MARGARET WARNER: Lynne Church, what would you say to the Bush administration?
LYNNE CHURCH: I think that the federal government has done all it can. Most of the real problems at this point that still need to be resolved are at the state end, as the Governor said, and they're moving forward, which is very, very good. But I think the federal government plays, at this point, just an advisory and a facilitating role.
MARGARET WARNER: Larry Makovich, where do you come in on the debate?
LARRY MAKOVICH: Well, I think the federal government does provide a critical thing here, which is when they approve the plans of the various states are putting into place to restructure their power markets, in the past, they have encouraged stakeholder governing boards to come up with the market rules.
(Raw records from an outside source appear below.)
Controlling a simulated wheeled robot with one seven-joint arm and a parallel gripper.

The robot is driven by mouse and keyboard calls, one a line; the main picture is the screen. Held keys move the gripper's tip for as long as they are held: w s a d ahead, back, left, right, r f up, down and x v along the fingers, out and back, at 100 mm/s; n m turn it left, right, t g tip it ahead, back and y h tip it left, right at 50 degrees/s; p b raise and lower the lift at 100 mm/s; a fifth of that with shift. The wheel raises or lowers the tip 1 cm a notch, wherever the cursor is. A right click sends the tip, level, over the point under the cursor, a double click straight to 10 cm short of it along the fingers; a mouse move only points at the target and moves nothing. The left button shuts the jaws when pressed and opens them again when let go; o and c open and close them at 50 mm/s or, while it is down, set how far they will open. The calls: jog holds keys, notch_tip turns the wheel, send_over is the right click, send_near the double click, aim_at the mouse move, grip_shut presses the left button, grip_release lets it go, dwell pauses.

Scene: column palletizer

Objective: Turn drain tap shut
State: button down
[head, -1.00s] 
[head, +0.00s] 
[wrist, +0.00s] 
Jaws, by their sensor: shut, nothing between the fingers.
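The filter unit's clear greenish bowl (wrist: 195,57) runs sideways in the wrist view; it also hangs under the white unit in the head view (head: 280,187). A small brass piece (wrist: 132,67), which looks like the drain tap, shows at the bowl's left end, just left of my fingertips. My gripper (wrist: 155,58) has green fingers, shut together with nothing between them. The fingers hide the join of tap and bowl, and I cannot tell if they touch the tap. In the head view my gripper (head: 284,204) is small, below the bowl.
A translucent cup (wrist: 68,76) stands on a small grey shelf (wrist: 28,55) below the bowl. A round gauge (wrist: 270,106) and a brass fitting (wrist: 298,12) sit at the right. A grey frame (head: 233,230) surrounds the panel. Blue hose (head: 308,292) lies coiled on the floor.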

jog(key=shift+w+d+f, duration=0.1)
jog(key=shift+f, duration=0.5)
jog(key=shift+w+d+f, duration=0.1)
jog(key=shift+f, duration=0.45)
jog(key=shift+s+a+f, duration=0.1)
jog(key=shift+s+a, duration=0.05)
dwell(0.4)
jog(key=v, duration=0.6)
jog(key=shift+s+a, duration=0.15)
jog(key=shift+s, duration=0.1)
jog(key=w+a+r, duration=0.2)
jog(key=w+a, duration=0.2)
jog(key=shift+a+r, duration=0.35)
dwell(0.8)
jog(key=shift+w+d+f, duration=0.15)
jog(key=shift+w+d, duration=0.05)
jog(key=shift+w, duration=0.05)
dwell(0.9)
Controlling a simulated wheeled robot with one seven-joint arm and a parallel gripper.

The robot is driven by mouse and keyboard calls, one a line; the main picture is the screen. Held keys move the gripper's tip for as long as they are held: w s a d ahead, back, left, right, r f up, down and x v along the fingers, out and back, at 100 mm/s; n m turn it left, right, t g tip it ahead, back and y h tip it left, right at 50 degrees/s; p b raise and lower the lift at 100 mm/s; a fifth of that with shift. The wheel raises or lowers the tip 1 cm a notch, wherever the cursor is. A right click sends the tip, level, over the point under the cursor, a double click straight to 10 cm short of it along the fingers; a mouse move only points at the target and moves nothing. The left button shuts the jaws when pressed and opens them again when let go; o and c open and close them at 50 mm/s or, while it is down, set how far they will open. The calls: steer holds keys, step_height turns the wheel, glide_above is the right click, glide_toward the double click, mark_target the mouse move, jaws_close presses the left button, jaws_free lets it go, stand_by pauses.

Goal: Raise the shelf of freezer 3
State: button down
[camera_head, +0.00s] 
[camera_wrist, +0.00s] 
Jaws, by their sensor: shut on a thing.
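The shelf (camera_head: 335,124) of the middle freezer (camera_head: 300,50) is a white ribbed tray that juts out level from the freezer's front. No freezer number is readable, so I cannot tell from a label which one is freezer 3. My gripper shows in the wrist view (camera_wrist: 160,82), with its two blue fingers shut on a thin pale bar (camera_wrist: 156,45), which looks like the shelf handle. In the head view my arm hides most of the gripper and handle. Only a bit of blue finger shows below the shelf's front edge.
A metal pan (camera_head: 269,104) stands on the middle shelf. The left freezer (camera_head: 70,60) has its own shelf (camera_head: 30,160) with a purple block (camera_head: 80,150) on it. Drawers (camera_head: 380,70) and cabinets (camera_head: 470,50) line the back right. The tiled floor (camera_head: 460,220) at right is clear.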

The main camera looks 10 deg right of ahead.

They have recently reversed that position and recommended that California get rid of this large committee structure and instead rely on experts to set these power markets up properly. And I think that if the federal government can encourage experts, government structures to set these markets up properly, we can get the complex job of setting up workable power markets to deliver on the promise of deregulation.
MARGARET WARNER: All right. Well, Miss Church, gentlemen, thank you all three.